A Scottish Constraints Mini Workshop
Report of the Meeting

Thursday the 1st of March
Conference Room F121
17 Lilybank Gardens
Department of Computing Science
University of Glasgow

Organiser: Patrick Prosser

This was a small but significant meeting. Unfortunately Barbara Smith was unable to attend because there was a train crash that disabled the line, and bad weather just to make things worse. We were most fortunate to have Christian Bessiere (from LIRMM) present. Christian was external examiner for Kostas Stergiou's PhD the previous day, and Christian was kind enough to stay an extra day to attend our meeting.

The first presentation was by Ian Gent. Ian described how the APES group work, and in particular how footnotes are used. Essentially Ian was acting as a salesman, trying to sell on an idea that works well for the APES (the footnotes), even though it was stolen from Alan Bundy's group in Edinburgh. Muffy Calder was present for discussion, and she was so impressed ... she got Ian to set up a footnote system for her group the next day.

Ian MacDonald gave a presentation on dynamic symmetry breaking inside search and how this can exploit computer algebra. Evgeny Selensky then gave a short presentation on his investigations into vehicle routing and job shop scheduling problems, using constraint programming.

After lunch, Patrick Prosser and Ian Gent gave a presentation on constraint programming and the stable marriage problem. They presented recent results due to Rob Irving showing an optimal encoding using 0/1 variables. After a coffee break Christian then gave an overview of his current work. This covered 3 topics: compiling constraints networks; variable ordering heuristics that exploit neighbourhood information; a new arc-consistency algorithm AC2001. I particularly enjoyed the presentation of the AC2001 algorithm.
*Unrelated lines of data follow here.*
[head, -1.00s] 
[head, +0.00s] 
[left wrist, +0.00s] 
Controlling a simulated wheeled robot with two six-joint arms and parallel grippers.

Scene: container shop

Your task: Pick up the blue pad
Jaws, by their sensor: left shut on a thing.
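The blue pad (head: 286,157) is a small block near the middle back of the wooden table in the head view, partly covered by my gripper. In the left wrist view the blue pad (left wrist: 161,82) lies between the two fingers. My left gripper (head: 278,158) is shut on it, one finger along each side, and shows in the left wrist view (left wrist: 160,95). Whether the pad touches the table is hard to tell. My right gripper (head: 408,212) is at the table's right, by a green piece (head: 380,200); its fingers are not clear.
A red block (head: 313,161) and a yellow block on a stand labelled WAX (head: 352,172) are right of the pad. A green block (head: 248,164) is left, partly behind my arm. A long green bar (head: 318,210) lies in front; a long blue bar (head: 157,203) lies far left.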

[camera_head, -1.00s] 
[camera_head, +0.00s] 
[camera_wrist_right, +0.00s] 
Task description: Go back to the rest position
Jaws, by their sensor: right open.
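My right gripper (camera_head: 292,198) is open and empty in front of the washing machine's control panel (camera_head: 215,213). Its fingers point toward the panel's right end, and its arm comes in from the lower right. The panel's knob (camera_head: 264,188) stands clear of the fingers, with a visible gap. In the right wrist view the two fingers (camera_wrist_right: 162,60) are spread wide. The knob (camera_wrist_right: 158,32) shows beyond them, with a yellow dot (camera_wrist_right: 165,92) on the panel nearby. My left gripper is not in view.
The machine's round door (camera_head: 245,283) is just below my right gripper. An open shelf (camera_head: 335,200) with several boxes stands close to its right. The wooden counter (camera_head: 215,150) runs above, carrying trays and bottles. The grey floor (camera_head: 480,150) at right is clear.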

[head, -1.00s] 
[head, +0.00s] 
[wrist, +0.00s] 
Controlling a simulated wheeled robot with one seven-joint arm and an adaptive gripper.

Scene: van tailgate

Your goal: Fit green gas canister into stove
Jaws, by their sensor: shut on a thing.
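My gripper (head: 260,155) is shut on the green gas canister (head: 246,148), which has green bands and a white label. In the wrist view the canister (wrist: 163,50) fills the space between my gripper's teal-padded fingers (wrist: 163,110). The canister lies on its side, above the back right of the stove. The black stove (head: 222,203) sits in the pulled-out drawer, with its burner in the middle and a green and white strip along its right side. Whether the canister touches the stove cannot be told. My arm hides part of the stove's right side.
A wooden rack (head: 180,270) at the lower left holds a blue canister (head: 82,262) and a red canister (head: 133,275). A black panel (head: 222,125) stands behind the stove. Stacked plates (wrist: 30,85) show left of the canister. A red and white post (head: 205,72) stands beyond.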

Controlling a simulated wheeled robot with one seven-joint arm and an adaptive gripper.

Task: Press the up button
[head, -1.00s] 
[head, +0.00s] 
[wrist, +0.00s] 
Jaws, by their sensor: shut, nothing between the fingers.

The algorithm is simple and elegant.

There have been some immediate consequences as a result of the meeting. Further communications have taken place between Christian and Ian about how the encoding used for the stable marriage problem can be used as a model for encoding the AC2001 algorithm! That is, the AC2001 algorithm can be readily encoded using 0/1 variables. Expect to see some published results soon!

The meeting did not close so much as move on to the bar in the Western baths, then on to dinner at the Chandigarh restaurant.

All present would like to thank ConsNet for allowing us to hold such a productive meeting.